PACTS COMMENTS ON 2009 PROVISIONAL ESTIMATES FOR ROAD ACCIDENTS INVOLVING ILLEGAL ALCOHOL LEVELS

FOR IMMEDIATE USE                                                                                                                 AUGUST 5TH 2010

PACTS COMMENTS ON 2009 PROVISIONAL ESTIMATES FOR ROAD ACCIDENTS INVOLVING ILLEGAL ALCOHOL LEVELS

The Parliamentary Advisory Council for Transport Safety today observes that the provisional numbers of road deaths involving illegal alcohol levels in 2009 are lower than in 2008 despite the number of accidents involving illegal alcohol levels remaining unchanged. Commenting on the provisional results, Eleanor Besley, Policy and Research Officer at PACTS, said:

“It is reassuring to see a 5 per cent fall in the number of deaths and more than an 8 per cent reduction in the number of serious injuries in collisions involving illegal alcohol levels, particularly as this year’s figures show a consistency with the overall trend of important reductions in death and injury on British roads.

The steady decrease since 2002 in numbers seriously injured in collisions involving illegal alcohol levels has continued for another year. A third successive year with around 400 deaths in collisions involving illegal alcohol levels confirms that such deaths are now clearly fewer than the numbers in the 500s that prevailed for a decade previously.

However, these deaths fell by only 2.5 per cent between 2007 and 2008 (final figures) and only 5 per cent between 2008 and 2009 (provisional figure), whereas the corresponding falls in all road deaths were 14 per cent and 12 per cent. Road deaths involving illegal alcohol levels had levelled earlier in the decade at around 18 per cent of all road deaths. The large reduction in alcohol-related deaths in 2007 brought the percentage down to 14, but the small reductions in the last two years mean that illegal levels of alcohol featured in an estimated 17 per cent of all road deaths in 2009. So deaths related to illegal drink driving once again represent a rising proportion of all road deaths.

This rising proportion reinforces the importance of acting promptly and positively on the recommendations made in Sir Peter North’s recently published report which recommended, among other things, a reduction in the current prescribed blood alcohol limit in section 11(2) of the Road Traffic Act 1988 of 80 mg of alcohol in 100 ml of blood to 50 mg of alcohol in 100 ml of blood and the equivalent amounts in breath and urine. Today’s figures highlight the significance of such a move. Sir Peter quotes estimates suggesting that his recommendation could save between at least 43 and around 168 lives in the first year and that this number could be higher in subsequent years.

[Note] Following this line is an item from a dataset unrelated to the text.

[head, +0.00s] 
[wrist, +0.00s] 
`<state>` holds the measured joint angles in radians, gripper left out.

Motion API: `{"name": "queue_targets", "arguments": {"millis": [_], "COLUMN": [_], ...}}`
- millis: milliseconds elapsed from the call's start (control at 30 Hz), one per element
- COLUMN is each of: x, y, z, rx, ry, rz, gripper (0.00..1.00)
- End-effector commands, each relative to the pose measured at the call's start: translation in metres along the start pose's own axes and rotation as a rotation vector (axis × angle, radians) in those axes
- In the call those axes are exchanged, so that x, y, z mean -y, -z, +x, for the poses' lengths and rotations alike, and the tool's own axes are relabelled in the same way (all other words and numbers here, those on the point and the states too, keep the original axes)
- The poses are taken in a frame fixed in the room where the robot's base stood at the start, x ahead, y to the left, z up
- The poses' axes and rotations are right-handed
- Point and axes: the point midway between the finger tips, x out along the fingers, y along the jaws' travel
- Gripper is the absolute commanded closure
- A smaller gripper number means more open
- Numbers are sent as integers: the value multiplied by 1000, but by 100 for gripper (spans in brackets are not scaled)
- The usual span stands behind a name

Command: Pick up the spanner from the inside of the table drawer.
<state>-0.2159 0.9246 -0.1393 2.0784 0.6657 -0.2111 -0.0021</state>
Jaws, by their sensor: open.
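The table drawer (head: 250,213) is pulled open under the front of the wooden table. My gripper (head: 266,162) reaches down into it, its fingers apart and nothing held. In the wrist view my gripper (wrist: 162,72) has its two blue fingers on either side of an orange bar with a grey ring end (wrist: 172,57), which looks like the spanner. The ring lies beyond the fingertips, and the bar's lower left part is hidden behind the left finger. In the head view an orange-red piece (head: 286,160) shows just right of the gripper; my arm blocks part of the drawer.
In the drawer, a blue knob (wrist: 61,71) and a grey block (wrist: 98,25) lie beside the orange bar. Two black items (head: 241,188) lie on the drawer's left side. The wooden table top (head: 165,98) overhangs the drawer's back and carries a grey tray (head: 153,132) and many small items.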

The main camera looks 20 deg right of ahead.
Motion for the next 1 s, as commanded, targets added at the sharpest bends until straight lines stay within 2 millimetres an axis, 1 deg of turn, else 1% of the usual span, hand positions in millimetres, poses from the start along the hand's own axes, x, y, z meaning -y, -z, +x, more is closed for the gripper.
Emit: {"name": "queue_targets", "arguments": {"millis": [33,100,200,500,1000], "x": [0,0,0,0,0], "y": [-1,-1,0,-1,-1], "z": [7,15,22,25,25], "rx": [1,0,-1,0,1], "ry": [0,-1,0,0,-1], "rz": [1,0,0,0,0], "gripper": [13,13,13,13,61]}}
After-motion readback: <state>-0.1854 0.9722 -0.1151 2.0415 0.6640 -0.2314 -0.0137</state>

The total value of prevention of the estimated number of road deaths and serious injuries involving illegal alcohol levels in 2009, without allowing for the under-reporting of accidents, was over £1 billion.

Driving above the current BAC limit continues to contribute to nearly 400 deaths per year, yet alcohol increases risks more widely, influencing those people driving within the current BAC limit but under the influence of alcohol to contribute to about another 200 deaths and an important number of injuries each year.

It is hoped that the evidence received during the forthcoming Transport Select Committee enquiry into drink and drug driving law will further emphasize the importance of reducing the BAC limit as part of a wider public health approach to improving road safety.

The provisional figures published today underline the significant relationship between drink-drive and road death. It is vital that the government prioritizes a commitment to reducing levels of drinking and driving and thus levels of alcohol-related road death and injury as part of a wider commitment to improving road safety beyond 2010. There is still a great deal to be done.”